What is expected:
Write out the material below again, unchanged.

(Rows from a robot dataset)
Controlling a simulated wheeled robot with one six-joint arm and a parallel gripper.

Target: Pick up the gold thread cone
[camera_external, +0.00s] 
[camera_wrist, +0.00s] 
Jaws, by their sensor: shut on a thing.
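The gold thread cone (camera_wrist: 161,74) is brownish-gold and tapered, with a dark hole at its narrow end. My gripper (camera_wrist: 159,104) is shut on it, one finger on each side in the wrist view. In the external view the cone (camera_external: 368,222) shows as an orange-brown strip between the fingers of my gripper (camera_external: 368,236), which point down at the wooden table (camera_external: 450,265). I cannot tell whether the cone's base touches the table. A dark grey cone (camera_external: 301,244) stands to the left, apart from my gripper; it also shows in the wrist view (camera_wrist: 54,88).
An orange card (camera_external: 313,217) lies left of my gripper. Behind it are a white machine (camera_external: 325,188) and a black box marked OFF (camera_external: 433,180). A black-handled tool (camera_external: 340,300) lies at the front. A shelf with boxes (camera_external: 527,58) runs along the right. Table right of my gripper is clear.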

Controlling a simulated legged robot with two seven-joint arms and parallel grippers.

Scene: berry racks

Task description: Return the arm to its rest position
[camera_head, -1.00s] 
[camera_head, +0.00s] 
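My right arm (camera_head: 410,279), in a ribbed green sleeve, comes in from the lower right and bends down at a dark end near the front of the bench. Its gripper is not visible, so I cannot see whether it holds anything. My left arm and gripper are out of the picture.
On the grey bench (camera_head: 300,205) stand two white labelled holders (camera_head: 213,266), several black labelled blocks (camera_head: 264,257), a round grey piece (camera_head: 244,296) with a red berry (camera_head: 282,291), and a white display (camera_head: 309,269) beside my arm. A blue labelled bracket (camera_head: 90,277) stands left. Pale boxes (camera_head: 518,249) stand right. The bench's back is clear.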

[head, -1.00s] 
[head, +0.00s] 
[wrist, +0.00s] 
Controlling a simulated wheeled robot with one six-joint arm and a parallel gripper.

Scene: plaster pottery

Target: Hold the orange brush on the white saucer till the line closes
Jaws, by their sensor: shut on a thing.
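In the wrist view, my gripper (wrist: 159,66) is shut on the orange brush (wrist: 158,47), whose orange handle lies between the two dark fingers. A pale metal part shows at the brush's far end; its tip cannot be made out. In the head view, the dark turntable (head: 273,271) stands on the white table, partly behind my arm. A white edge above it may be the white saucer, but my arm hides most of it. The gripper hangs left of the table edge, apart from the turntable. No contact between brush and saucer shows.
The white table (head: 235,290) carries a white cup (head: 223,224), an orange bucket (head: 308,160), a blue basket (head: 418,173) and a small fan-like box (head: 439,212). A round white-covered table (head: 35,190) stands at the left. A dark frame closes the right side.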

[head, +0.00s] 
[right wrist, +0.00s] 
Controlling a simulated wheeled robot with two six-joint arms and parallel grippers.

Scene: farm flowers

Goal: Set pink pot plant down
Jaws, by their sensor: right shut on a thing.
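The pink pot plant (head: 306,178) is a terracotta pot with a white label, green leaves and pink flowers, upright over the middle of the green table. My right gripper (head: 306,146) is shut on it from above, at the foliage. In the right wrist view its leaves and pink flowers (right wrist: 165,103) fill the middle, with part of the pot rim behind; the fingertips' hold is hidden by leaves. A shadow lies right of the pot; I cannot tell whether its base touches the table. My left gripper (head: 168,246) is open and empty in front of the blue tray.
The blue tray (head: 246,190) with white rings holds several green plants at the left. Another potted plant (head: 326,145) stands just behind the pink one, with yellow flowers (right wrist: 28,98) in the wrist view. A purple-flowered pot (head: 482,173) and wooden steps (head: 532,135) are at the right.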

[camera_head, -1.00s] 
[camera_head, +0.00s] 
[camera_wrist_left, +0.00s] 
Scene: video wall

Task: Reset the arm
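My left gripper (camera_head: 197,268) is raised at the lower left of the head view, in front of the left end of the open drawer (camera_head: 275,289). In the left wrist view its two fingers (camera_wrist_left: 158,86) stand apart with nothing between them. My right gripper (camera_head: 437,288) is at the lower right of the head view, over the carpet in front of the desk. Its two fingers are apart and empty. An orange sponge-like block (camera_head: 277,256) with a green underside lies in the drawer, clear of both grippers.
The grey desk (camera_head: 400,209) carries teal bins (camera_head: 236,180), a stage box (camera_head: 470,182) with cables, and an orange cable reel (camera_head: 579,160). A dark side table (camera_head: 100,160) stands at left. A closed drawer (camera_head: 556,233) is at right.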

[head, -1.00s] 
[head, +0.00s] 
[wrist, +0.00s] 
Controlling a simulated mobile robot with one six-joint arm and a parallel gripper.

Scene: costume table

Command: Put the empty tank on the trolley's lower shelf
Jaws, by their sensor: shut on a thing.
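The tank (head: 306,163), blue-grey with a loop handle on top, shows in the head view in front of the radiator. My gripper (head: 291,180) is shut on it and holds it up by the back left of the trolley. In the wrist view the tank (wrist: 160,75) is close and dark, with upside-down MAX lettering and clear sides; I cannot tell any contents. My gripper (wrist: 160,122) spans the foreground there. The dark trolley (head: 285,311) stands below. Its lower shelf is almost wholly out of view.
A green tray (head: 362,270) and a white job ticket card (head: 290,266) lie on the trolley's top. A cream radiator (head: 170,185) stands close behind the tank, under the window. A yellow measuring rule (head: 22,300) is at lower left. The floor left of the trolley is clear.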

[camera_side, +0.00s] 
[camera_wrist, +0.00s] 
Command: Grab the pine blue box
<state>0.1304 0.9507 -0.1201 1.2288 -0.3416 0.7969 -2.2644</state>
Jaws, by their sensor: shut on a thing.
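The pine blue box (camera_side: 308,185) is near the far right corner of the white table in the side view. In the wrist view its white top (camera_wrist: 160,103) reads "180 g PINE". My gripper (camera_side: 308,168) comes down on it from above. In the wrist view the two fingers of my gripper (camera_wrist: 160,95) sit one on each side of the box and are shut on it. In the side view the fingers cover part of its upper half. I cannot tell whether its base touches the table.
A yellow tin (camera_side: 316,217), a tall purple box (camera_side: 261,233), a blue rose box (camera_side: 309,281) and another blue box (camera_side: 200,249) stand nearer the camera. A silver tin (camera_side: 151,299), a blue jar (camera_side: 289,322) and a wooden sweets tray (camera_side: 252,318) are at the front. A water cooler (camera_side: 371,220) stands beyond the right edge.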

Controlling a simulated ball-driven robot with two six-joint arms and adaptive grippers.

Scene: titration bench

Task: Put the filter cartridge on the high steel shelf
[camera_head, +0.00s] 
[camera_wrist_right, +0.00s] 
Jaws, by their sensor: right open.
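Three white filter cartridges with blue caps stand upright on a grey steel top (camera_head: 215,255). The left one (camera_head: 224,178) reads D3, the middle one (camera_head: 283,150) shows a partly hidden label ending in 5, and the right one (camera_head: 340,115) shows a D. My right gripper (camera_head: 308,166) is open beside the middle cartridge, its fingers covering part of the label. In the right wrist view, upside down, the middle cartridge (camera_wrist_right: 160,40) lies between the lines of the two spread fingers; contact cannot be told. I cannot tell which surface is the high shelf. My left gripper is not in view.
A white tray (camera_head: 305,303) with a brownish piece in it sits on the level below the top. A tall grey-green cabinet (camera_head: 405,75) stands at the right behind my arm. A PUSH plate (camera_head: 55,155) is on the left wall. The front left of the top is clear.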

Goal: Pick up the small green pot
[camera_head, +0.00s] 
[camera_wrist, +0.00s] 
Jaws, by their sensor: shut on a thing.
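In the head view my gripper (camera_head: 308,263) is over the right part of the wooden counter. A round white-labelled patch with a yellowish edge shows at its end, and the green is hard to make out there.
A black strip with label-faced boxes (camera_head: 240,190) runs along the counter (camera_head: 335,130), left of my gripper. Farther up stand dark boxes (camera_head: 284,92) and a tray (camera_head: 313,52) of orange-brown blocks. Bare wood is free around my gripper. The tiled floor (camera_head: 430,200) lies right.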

Response:
Controlling a simulated wheeled robot with one six-joint arm and a parallel gripper.

Target: Pick up the gold thread cone
[camera_external, +0.00s] 
[camera_wrist, +0.00s] 
Jaws, by their sensor: shut on a thing.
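The gold thread cone (camera_wrist: 161,74) is brownish-gold and tapered, with a dark hole at its narrow end. My gripper (camera_wrist: 159,104) is shut on it, one finger on each side in the wrist view. In the external view the cone (camera_external: 368,222) shows as an orange-brown strip between the fingers of my gripper (camera_external: 368,236), which point down at the wooden table (camera_external: 450,265). I cannot tell whether the cone's base touches the table. A dark grey cone (camera_external: 301,244) stands to the left, apart from my gripper; it also shows in the wrist view (camera_wrist: 54,88).
An orange card (camera_external: 313,217) lies left of my gripper. Behind it are a white machine (camera_external: 325,188) and a black box marked OFF (camera_external: 433,180). A black-handled tool (camera_external: 340,300) lies at the front. A shelf with boxes (camera_external: 527,58) runs along the right. Table right of my gripper is clear.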

Controlling a simulated legged robot with two seven-joint arms and parallel grippers.

Scene: berry racks

Task description: Return the arm to its rest position
[camera_head, -1.00s] 
[camera_head, +0.00s] 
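My right arm (camera_head: 410,279), in a ribbed green sleeve, comes in from the lower right and bends down at a dark end near the front of the bench. Its gripper is not visible, so I cannot see whether it holds anything. My left arm and gripper are out of the picture.
On the grey bench (camera_head: 300,205) stand two white labelled holders (camera_head: 213,266), several black labelled blocks (camera_head: 264,257), a round grey piece (camera_head: 244,296) with a red berry (camera_head: 282,291), and a white display (camera_head: 309,269) beside my arm. A blue labelled bracket (camera_head: 90,277) stands left. Pale boxes (camera_head: 518,249) stand right. The bench's back is clear.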

[head, -1.00s] 
[head, +0.00s] 
[wrist, +0.00s] 
Controlling a simulated wheeled robot with one six-joint arm and a parallel gripper.

Scene: plaster pottery

Target: Hold the orange brush on the white saucer till the line closes
Jaws, by their sensor: shut on a thing.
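In the wrist view, my gripper (wrist: 159,66) is shut on the orange brush (wrist: 158,47), whose orange handle lies between the two dark fingers. A pale metal part shows at the brush's far end; its tip cannot be made out. In the head view, the dark turntable (head: 273,271) stands on the white table, partly behind my arm. A white edge above it may be the white saucer, but my arm hides most of it. The gripper hangs left of the table edge, apart from the turntable. No contact between brush and saucer shows.
The white table (head: 235,290) carries a white cup (head: 223,224), an orange bucket (head: 308,160), a blue basket (head: 418,173) and a small fan-like box (head: 439,212). A round white-covered table (head: 35,190) stands at the left. A dark frame closes the right side.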

[head, +0.00s] 
[right wrist, +0.00s] 
Controlling a simulated wheeled robot with two six-joint arms and parallel grippers.

Scene: farm flowers

Goal: Set pink pot plant down
Jaws, by their sensor: right shut on a thing.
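The pink pot plant (head: 306,178) is a terracotta pot with a white label, green leaves and pink flowers, upright over the middle of the green table. My right gripper (head: 306,146) is shut on it from above, at the foliage. In the right wrist view its leaves and pink flowers (right wrist: 165,103) fill the middle, with part of the pot rim behind; the fingertips' hold is hidden by leaves. A shadow lies right of the pot; I cannot tell whether its base touches the table. My left gripper (head: 168,246) is open and empty in front of the blue tray.
The blue tray (head: 246,190) with white rings holds several green plants at the left. Another potted plant (head: 326,145) stands just behind the pink one, with yellow flowers (right wrist: 28,98) in the wrist view. A purple-flowered pot (head: 482,173) and wooden steps (head: 532,135) are at the right.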

[camera_head, -1.00s] 
[camera_head, +0.00s] 
[camera_wrist_left, +0.00s] 
Scene: video wall

Task: Reset the arm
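My left gripper (camera_head: 197,268) is raised at the lower left of the head view, in front of the left end of the open drawer (camera_head: 275,289). In the left wrist view its two fingers (camera_wrist_left: 158,86) stand apart with nothing between them. My right gripper (camera_head: 437,288) is at the lower right of the head view, over the carpet in front of the desk. Its two fingers are apart and empty. An orange sponge-like block (camera_head: 277,256) with a green underside lies in the drawer, clear of both grippers.
The grey desk (camera_head: 400,209) carries teal bins (camera_head: 236,180), a stage box (camera_head: 470,182) with cables, and an orange cable reel (camera_head: 579,160). A dark side table (camera_head: 100,160) stands at left. A closed drawer (camera_head: 556,233) is at right.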

[head, -1.00s] 
[head, +0.00s] 
[wrist, +0.00s] 
Controlling a simulated mobile robot with one six-joint arm and a parallel gripper.

Scene: costume table

Command: Put the empty tank on the trolley's lower shelf
Jaws, by their sensor: shut on a thing.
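The tank (head: 306,163), blue-grey with a loop handle on top, shows in the head view in front of the radiator. My gripper (head: 291,180) is shut on it and holds it up by the back left of the trolley. In the wrist view the tank (wrist: 160,75) is close and dark, with upside-down MAX lettering and clear sides; I cannot tell any contents. My gripper (wrist: 160,122) spans the foreground there. The dark trolley (head: 285,311) stands below. Its lower shelf is almost wholly out of view.
A green tray (head: 362,270) and a white job ticket card (head: 290,266) lie on the trolley's top. A cream radiator (head: 170,185) stands close behind the tank, under the window. A yellow measuring rule (head: 22,300) is at lower left. The floor left of the trolley is clear.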

[camera_side, +0.00s] 
[camera_wrist, +0.00s] 
Command: Grab the pine blue box
<state>0.1304 0.9507 -0.1201 1.2288 -0.3416 0.7969 -2.2644</state>
Jaws, by their sensor: shut on a thing.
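The pine blue box (camera_side: 308,185) is near the far right corner of the white table in the side view. In the wrist view its white top (camera_wrist: 160,103) reads "180 g PINE". My gripper (camera_side: 308,168) comes down on it from above. In the wrist view the two fingers of my gripper (camera_wrist: 160,95) sit one on each side of the box and are shut on it. In the side view the fingers cover part of its upper half. I cannot tell whether its base touches the table.
A yellow tin (camera_side: 316,217), a tall purple box (camera_side: 261,233), a blue rose box (camera_side: 309,281) and another blue box (camera_side: 200,249) stand nearer the camera. A silver tin (camera_side: 151,299), a blue jar (camera_side: 289,322) and a wooden sweets tray (camera_side: 252,318) are at the front. A water cooler (camera_side: 371,220) stands beyond the right edge.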

Controlling a simulated ball-driven robot with two six-joint arms and adaptive grippers.

Scene: titration bench

Task: Put the filter cartridge on the high steel shelf
[camera_head, +0.00s] 
[camera_wrist_right, +0.00s] 
Jaws, by their sensor: right open.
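Three white filter cartridges with blue caps stand upright on a grey steel top (camera_head: 215,255). The left one (camera_head: 224,178) reads D3, the middle one (camera_head: 283,150) shows a partly hidden label ending in 5, and the right one (camera_head: 340,115) shows a D. My right gripper (camera_head: 308,166) is open beside the middle cartridge, its fingers covering part of the label. In the right wrist view, upside down, the middle cartridge (camera_wrist_right: 160,40) lies between the lines of the two spread fingers; contact cannot be told. I cannot tell which surface is the high shelf. My left gripper is not in view.
A white tray (camera_head: 305,303) with a brownish piece in it sits on the level below the top. A tall grey-green cabinet (camera_head: 405,75) stands at the right behind my arm. A PUSH plate (camera_head: 55,155) is on the left wall. The front left of the top is clear.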

Goal: Pick up the small green pot
[camera_head, +0.00s] 
[camera_wrist, +0.00s] 
Jaws, by their sensor: shut on a thing.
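In the head view my gripper (camera_head: 308,263) is over the right part of the wooden counter. A round white-labelled patch with a yellowish edge shows at its end, and the green is hard to make out there.
A black strip with label-faced boxes (camera_head: 240,190) runs along the counter (camera_head: 335,130), left of my gripper. Farther up stand dark boxes (camera_head: 284,92) and a tray (camera_head: 313,52) of orange-brown blocks. Bare wood is free around my gripper. The tiled floor (camera_head: 430,200) lies right.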

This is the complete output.